Devon Carbon Plan process launches
A top team of environmental experts, charged with ensuring that Devon reduces carbon emissions as quickly as possible, is calling on residents to submit their ideas on how to do it.
The Net-Zero Task Force has been appointed by the Devon Climate Emergency Response Group - made up of Devon’s councils, emergency services and business groups - to deliver the Devon Carbon Plan.
The Carbon Plan will lay out in stark terms what every resident, organisation and business has to do to reduce emissions and safeguard the planet for the next generation.
This Call for Evidence is open to everybody, and every submission will be reviewed by the Task Force.

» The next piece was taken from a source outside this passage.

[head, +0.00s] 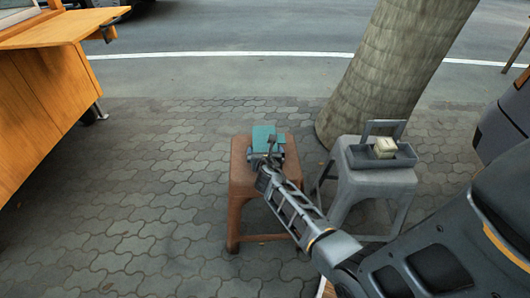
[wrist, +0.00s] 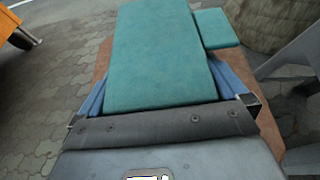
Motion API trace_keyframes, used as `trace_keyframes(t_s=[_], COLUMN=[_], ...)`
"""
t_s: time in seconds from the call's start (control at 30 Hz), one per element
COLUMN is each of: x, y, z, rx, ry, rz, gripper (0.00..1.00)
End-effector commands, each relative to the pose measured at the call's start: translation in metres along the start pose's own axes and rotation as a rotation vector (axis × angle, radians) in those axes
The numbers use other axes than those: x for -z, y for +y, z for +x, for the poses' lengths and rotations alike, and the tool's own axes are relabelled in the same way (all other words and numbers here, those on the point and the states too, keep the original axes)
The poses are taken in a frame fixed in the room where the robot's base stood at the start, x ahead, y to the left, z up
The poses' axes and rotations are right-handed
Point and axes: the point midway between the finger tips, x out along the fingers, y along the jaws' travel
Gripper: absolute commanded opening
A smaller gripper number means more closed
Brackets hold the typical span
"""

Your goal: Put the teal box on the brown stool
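The teal box (head: 263,133) is at the brown stool's seat, toward its far side. In the wrist view the teal box (wrist: 160,55) fills the middle, with a smaller flat teal piece (wrist: 216,28) at its right. The brown stool (head: 242,178) stands upright; parts of its seat show around the box in the wrist view (wrist: 268,125). My gripper (head: 270,150) reaches over the seat. Its blue fingers lie along both sides of the box and look closed on it. The box's underside is hidden, so I cannot tell whether it touches the seat.
A grey stool (head: 370,183) stands to the right, with a grey tray (head: 362,160) holding a pale block (head: 385,147). A tree trunk (head: 385,75) rises behind it. A wooden counter (head: 45,90) is at the left. The paving left of the brown stool is clear.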

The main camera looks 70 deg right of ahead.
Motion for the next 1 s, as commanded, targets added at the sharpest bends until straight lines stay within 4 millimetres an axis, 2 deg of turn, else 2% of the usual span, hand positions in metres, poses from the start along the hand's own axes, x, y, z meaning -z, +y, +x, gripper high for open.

Submissions will feed into the creation of the Carbon Plan, which includes a series of thematic hearings in November and December.
Each hearing will focus on the different parts of our society that produce most of the emissions, like transport for instance.

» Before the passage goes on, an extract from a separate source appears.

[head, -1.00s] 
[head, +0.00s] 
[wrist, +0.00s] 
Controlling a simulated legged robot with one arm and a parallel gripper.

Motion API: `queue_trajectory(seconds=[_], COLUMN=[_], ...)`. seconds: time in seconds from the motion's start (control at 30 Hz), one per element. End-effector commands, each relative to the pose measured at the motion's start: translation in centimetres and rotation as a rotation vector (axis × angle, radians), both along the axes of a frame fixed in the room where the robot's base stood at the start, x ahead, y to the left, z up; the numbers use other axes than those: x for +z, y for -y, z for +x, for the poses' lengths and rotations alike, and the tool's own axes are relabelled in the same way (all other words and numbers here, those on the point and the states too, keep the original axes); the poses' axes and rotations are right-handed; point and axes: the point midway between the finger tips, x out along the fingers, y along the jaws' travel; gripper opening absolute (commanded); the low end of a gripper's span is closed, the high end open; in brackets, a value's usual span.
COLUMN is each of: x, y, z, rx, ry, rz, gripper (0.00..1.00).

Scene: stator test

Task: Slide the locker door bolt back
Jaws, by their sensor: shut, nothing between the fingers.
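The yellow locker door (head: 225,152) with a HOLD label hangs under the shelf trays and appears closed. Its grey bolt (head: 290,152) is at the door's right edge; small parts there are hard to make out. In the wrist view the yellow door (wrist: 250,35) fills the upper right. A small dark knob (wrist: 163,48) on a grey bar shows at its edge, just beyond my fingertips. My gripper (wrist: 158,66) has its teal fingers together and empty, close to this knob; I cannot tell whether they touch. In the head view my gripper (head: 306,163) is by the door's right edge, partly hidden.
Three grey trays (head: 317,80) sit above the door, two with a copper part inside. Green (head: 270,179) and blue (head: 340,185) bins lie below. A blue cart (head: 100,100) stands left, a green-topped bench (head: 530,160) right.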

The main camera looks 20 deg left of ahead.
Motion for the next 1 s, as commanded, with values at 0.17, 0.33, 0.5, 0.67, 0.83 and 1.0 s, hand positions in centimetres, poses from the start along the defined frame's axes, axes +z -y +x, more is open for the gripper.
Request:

Recent data compiled by Exeter University show that homes and buildings, road transport, and farming account for 83% of all emissions in Devon, Plymouth and Torbay.
The hearings will seek to understand what needs to happen to achieve rapid decarbonisation in Devon, and how it can be delivered.
The hearings will be divided into Food, Land and Sea, (including agriculture, forestry, fisheries and land use), Mobility and Transport, The Built Environment and Energy and Waste.
A draft of the Devon Carbon Plan will be created through a three-step process; firstly, Task Force members and expert witnesses, all recognised in their respective fields, will discuss and then review the evidence.
Then the Task Force will present a series of ‘options’ to a Citizen’s Assembly, which will be convened from January.
Finally the deliberations of the Citizen’s Assembly will lead to the Draft Devon Carbon Plan, which is due for publication next spring.
Chairman of the Net-Zero Taskforce, The University of Exeter’s Professor Patrick Devine-Wright, said: “The challenge facing us all is how we can live and prosper in a carbon neutral economy.
“This is the goal of Devon’s Carbon Plan, to set out a clear roadmap of what we all have to do to ensure that Devon becomes net-zero and continue to thrive.
“We want everyone to be involved, including schools, members of the public, businesses and public sector organisations - we all have a say and part to play.”
Dr Phil Norrey, the Chairman of the Devon Climate Emergency Response Group, said: "The public submissions and the thematic hearings are the first stage in a process that will lead to a comprehensive carbon plan for Devon.
"Everyone in Devon has a stake in this process and I would like to thank the members of the Devon Climate Emergency Response Group and the Net-Zero Taskforce for their contributions and hard work."
Public submissions can be made by following a link on the Devon Climate Emergency website.